Perù, il presidente riuscirà a combattere la corruzione?

Il copione è sempre lo stesso: trasformare gli accusatori in accusati, i difensori del bene pubblico in imprudenti populisti, le denunce in attacchi provenienti dal potere di turno. Ma, intanto, anche il procuratore generale è stato implicato nella corruzione
Il presidebnte peruviano Martin Vizcarra

Lo scandalo in Perù e l’inchiesta per le sentenze negoziate e gli incarichi presso i tribunali ottenuti attraverso raccomandazioni di amici influenti avanza e ha bussato alla porta dell’ufficio del Procuratore generale, dopo aver fatto piazza pulita del Consiglio della magistratura, tutti i membri sono stati rimossi, e di vari giudici della Corte suprema. Le rivelazioni riproducono conversazioni imbarazzanti tra il Procuratore, Gonzalo Chávarry, e la rete denominata «colletti bianchi del porto», alludendo così agli accordi degli avvocati di narcotrafficanti, imprenditori e politici legati al porto del Callao, a pochi chilometri da Lima, con i massimi organi della giustizia. Ma lo scandalo arriva anche alle nomine di giudici e pubblici ministeri in varie regioni del Paese. Da varie parti, settori politici e della società civile si chiede la rinuncia di Chávarry che reagisce accusando oscuri nemici nel governo di turno.

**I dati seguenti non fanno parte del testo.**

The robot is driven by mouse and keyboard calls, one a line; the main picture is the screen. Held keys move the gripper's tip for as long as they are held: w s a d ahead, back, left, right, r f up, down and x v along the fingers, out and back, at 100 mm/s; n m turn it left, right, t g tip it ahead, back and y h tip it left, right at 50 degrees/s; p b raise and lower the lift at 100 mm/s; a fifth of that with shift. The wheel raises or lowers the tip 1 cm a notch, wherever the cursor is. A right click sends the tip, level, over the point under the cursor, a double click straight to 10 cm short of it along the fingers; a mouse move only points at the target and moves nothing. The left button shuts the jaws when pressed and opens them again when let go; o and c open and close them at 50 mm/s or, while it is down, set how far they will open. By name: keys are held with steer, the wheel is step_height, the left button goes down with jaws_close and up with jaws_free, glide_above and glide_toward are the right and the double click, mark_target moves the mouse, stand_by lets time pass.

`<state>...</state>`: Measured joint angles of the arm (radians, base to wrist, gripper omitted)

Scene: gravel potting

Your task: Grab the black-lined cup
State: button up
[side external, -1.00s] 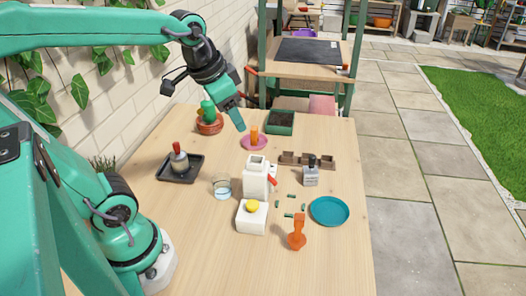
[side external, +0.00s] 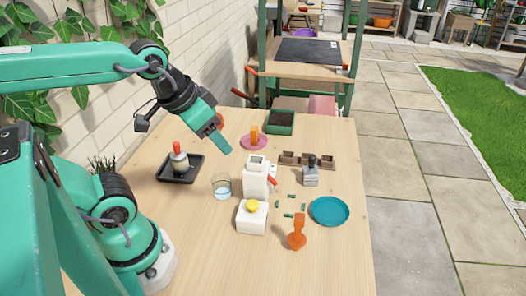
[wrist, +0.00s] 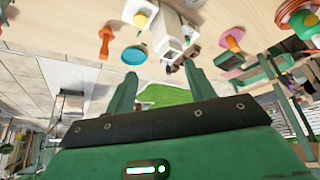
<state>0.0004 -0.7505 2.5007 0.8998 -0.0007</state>
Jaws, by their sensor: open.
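A small clear cup (side external: 221,187) with bluish contents stands upright on the wooden table, left of the white dispenser. Black lines on it are too small to make out, and no other cup stands out. My gripper (side external: 222,145) is in the air above the table's back left, apart from the cup and higher than it. In the wrist view my gripper (wrist: 160,70) is open, with nothing between its two green fingers. I cannot clearly make out the cup in that view.
A white dispenser (side external: 256,178) stands right of the cup, and a white box with a yellow knob (side external: 252,216) in front. A black tray (side external: 181,167) holding a red-topped bottle lies to the left. A pink saucer (side external: 253,142) is behind.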

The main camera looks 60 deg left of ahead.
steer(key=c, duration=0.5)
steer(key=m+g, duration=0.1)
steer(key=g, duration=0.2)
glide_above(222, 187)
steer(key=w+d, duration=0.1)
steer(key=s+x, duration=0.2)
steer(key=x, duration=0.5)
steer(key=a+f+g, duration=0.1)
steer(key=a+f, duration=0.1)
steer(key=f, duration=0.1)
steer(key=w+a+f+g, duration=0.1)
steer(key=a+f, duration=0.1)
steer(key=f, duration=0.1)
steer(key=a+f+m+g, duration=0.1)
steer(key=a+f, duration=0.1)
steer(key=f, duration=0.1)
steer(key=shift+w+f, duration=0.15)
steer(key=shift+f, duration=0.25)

Alla testa della rete sembra figurasse il giudice della Corte suprema, César Hinostroza, che avrebbe dovuto essere investigato da Chávarry. Ma l’ultimo audio di una conversazione tra i due inchioda il procuratore e rende palese perché abbia desistito dallo svolgere il suo dovere. Il procuratore ha prima negato e poi ammesso il colloquio. Ovviamente, lo ha fatto per il bene della Nazione. Ma è poi ormai chiaro a tutti un segreto di Pulcinella: per fare affari senza problemi era utile avere “santi in paradiso” in un incrocio di legami con personalità del potere giudiziario e della politica. A quanto pare, anche la rete dello spaccio di droga ha avuto facilitazioni a vari livelli.

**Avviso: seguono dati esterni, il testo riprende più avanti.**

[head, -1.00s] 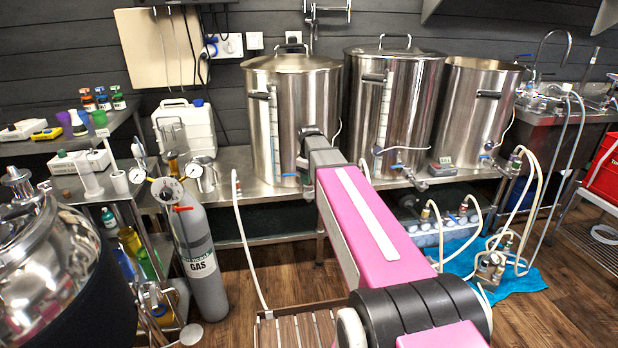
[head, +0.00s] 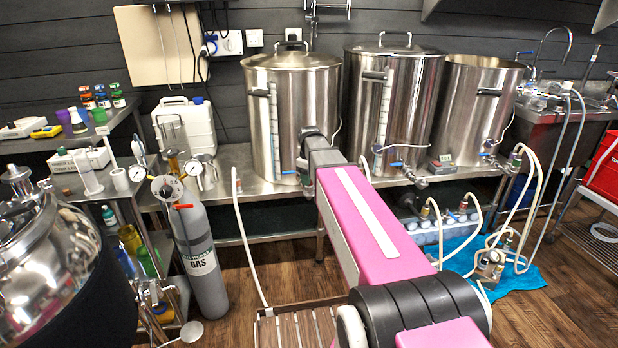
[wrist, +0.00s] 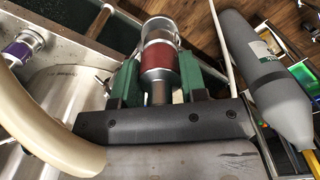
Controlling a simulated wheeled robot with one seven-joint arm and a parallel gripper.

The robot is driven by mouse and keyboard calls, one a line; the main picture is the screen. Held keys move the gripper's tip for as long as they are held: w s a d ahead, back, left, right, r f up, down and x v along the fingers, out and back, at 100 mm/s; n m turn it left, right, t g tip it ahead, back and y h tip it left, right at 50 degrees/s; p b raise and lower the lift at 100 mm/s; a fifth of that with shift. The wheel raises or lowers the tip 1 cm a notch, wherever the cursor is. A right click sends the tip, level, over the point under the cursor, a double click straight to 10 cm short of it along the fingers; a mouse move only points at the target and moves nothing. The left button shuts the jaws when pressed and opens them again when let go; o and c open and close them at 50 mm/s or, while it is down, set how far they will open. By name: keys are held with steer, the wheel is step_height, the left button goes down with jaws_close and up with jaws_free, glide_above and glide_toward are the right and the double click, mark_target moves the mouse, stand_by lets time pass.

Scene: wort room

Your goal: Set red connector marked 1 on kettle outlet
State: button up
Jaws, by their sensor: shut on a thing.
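My gripper (wrist: 158,84) is shut on a red-banded metal connector (wrist: 158,58), held between its green fingers in the wrist view. The number on the connector cannot be read. In the head view my pink arm hides the gripper and connector. Three steel kettles stand on the bench: a lidded left one (head: 310,100), a lidded middle one (head: 415,100) and an open right one (head: 475,105). The middle kettle has a valve outlet (head: 420,181) low at its front. The left kettle's outlet is largely hidden behind my arm. I cannot tell the connector's distance from any outlet.
A purple-banded fitting (wrist: 26,47) and a thick cream hose (wrist: 45,125) lie left of the gripper. A grey gas cylinder (head: 203,262) stands left of my arm. Hoses (head: 520,210) loop near a pump (head: 490,262). The steel bench (head: 235,190) runs under the kettles.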

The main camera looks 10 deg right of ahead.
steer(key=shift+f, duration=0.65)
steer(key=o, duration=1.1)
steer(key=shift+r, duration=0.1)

Il presidente Martín Vizcarra è deciso ad andare avanti senza esitazioni per spazzare via il marcio di questa rete corrotta. Ma la sua iniziativa comincia a suscitare resistenze. Si vede che sta mettendo il dito sulla piaga. Gli si oppone principalmente Keiko Fujimori, leader di Fuerza popular, il partito della destra conservatrice (e figlia di Alberto Fujimori, ex dittatore condannato e scandalosamente beneficiato dall’indulto che ha cancellato la metà della pena inflittagli per delitti di lesa umanità). Keiko Fujimori controlla la maggioranza in Parlamento e si oppone al referendum proposto dal presidente per rivedere il meccanismo di selezione dei membri dello strategico Consiglio della magistratura. La Fujimori propone un sistema di designazioni simile all’attuale.

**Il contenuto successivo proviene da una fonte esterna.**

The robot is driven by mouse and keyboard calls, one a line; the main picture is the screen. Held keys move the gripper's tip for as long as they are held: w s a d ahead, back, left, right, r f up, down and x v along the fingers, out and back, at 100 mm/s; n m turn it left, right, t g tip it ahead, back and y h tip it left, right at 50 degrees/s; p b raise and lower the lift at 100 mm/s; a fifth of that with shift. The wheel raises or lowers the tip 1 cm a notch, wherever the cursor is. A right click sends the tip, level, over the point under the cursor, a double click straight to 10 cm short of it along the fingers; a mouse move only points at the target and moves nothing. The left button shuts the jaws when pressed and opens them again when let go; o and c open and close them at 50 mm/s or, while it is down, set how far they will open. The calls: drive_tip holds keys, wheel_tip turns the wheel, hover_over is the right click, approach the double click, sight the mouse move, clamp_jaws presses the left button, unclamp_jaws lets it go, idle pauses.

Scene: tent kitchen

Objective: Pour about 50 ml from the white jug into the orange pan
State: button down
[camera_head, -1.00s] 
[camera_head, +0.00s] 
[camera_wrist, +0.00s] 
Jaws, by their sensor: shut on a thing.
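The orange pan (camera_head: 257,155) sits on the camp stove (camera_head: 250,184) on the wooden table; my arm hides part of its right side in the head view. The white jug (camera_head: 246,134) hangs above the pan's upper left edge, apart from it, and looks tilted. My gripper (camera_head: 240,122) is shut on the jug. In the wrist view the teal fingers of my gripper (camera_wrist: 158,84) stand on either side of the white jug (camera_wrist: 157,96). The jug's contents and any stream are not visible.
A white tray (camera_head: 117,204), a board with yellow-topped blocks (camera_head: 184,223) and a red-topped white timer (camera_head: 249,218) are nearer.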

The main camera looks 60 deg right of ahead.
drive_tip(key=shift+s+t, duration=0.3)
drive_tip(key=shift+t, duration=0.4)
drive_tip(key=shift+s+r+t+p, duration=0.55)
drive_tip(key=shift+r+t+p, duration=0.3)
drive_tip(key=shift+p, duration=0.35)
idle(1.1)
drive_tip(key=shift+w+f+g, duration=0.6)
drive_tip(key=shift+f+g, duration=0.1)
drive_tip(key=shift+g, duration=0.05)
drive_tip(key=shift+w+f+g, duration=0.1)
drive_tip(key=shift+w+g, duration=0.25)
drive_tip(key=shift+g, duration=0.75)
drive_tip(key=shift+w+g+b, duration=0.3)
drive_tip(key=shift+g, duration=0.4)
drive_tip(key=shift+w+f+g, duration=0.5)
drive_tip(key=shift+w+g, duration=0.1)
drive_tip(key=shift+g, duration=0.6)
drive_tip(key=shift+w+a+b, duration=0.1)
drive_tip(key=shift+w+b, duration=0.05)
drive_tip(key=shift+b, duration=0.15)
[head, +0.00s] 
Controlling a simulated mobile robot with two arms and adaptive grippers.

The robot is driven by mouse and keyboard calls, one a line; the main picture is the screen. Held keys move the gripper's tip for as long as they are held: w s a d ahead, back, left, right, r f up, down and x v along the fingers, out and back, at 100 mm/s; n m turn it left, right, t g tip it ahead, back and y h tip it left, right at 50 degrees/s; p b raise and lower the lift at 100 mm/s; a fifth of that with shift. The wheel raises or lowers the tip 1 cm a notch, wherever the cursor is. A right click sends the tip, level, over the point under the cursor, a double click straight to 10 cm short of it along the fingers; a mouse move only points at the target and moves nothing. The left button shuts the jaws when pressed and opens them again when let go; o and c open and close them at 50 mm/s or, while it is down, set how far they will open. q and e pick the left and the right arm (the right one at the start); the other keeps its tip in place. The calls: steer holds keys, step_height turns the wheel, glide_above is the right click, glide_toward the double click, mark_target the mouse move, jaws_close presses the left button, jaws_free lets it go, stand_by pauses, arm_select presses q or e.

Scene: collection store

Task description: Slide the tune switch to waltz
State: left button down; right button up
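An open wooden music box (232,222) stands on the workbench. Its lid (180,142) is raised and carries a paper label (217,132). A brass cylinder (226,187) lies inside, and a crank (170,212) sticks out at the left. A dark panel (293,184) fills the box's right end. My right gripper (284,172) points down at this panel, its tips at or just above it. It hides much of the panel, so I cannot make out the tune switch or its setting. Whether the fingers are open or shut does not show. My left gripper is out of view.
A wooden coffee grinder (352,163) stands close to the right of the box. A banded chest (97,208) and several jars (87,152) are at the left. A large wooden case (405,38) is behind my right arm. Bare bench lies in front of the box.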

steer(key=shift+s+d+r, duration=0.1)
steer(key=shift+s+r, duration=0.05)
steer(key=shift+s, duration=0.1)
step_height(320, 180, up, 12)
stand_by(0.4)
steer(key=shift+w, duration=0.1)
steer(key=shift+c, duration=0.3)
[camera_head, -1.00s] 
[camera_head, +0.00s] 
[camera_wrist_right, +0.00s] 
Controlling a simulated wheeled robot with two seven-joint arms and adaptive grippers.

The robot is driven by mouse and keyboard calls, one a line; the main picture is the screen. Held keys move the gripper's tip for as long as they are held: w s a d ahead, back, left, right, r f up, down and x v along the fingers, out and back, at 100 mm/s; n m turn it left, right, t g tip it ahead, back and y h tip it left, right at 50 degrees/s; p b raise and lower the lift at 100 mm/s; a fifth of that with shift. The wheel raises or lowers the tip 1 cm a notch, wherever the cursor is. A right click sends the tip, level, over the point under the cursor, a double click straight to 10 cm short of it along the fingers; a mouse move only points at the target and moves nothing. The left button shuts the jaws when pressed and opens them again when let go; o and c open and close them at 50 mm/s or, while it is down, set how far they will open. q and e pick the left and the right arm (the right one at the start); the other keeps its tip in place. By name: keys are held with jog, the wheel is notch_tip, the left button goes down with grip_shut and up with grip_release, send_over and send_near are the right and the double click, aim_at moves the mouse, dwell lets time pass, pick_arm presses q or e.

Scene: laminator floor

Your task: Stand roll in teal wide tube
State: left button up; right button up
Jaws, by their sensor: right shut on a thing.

La cortina di fumo di Fuerza popular per mantenere lo statu quo è evidente: accusa Vizcarra di voler cavalcare la tigre del «populismo», sostiene che Chávarry deve rimanere al suo posto e propone una sua lettura della conversazione telefonica di questi con Hinostroza. Nicchia quando le ricordano che il giudice aveva chiuso un occhio e pure l’altro nella disamina dei rendiconti del suo partito, i cui numeri non quadrano, evidenziando un nuovo caso di riciclaggio di denaro.

Come spesso accade, quando si toccano i gangli più sensibili dei poteri corrotti, la reazione è quella di suscitare un polverone, trasformando accusatori in accusati, difensori del bene pubblico in imprudenti populisti, le denunce in attacchi personali. Vizcarra promette che non si fermerà nel lavoro di pulizia della politica e della giustizia. Lo appoggia il 74% dell’opinione pubblica.